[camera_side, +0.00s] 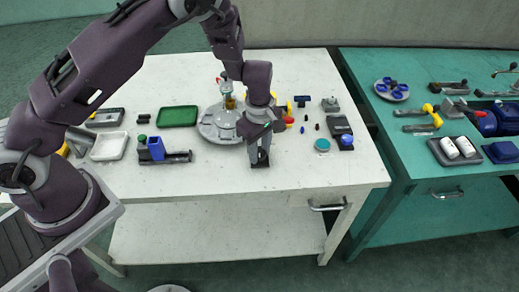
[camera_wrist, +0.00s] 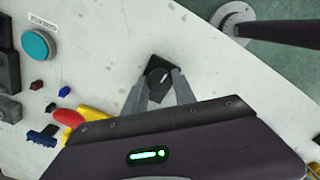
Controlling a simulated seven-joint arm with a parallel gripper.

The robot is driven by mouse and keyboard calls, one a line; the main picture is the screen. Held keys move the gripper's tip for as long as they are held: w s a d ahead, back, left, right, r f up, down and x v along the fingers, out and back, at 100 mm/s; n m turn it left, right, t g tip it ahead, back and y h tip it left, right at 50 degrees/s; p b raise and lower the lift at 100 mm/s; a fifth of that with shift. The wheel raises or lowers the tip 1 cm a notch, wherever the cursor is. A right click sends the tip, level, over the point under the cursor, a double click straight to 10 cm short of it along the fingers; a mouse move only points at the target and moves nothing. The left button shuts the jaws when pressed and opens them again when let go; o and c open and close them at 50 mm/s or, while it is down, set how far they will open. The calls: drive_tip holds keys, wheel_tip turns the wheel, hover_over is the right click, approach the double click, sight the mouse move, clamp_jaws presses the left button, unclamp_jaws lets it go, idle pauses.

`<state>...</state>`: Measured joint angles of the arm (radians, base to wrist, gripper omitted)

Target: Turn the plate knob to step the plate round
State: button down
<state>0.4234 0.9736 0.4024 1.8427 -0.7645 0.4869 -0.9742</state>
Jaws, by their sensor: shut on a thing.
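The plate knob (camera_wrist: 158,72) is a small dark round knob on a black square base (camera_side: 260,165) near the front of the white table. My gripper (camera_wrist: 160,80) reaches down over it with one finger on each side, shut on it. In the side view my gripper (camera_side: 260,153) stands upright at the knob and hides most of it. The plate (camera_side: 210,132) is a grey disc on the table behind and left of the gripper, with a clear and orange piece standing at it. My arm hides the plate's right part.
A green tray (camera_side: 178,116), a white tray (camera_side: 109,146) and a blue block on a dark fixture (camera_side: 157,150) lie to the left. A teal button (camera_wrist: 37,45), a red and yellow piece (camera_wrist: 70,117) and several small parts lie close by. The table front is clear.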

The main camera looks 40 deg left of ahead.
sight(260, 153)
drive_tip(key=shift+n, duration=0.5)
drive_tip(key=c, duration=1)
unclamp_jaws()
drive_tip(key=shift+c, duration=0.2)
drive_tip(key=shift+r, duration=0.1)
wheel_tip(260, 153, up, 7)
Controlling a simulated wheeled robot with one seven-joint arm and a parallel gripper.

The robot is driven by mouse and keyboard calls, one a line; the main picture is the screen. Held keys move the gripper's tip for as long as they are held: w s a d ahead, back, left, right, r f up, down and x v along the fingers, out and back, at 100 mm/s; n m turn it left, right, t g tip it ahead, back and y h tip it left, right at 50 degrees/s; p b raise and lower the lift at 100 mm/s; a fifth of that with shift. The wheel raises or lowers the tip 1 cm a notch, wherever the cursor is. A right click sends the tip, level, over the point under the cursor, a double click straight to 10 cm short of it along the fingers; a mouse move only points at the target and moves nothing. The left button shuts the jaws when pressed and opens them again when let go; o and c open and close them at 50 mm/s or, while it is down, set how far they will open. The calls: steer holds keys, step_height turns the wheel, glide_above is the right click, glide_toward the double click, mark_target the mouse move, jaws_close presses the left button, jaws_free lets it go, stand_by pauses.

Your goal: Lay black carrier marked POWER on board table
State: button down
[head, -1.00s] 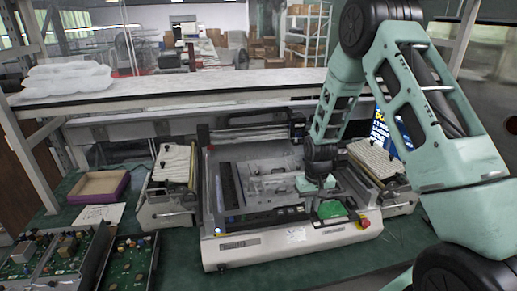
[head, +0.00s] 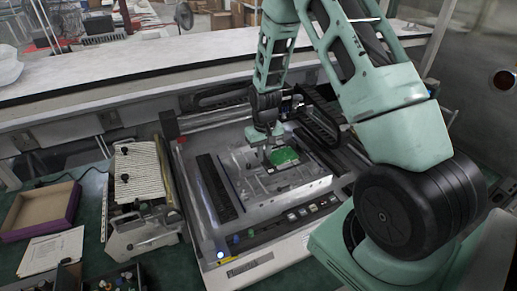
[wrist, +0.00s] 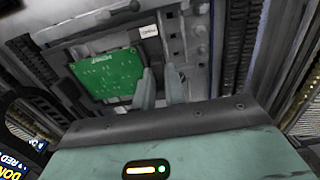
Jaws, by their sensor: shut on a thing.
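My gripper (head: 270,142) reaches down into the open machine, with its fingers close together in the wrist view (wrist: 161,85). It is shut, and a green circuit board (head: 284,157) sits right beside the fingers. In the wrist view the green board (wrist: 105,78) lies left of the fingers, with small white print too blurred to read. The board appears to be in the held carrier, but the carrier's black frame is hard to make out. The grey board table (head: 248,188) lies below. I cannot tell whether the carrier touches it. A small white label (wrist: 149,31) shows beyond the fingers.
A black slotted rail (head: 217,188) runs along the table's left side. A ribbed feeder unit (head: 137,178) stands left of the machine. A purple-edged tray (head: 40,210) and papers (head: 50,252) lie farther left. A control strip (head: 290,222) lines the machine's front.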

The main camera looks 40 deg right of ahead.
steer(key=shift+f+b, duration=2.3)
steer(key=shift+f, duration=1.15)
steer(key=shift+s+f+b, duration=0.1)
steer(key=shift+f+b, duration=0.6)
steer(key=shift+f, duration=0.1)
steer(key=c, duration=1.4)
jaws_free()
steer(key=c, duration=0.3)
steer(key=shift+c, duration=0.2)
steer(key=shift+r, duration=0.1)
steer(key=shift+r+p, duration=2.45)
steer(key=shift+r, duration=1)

▶ Task
Taking the entries above, extract every line from the one bearing "Your goal: Lay" through the one bearing "[wrist, +0.00s]", exactly, with no pictures.

▶ Problem solution
Your goal: Lay black carrier marked POWER on board table
State: button down
[head, -1.00s] 
[head, +0.00s] 
[wrist, +0.00s] 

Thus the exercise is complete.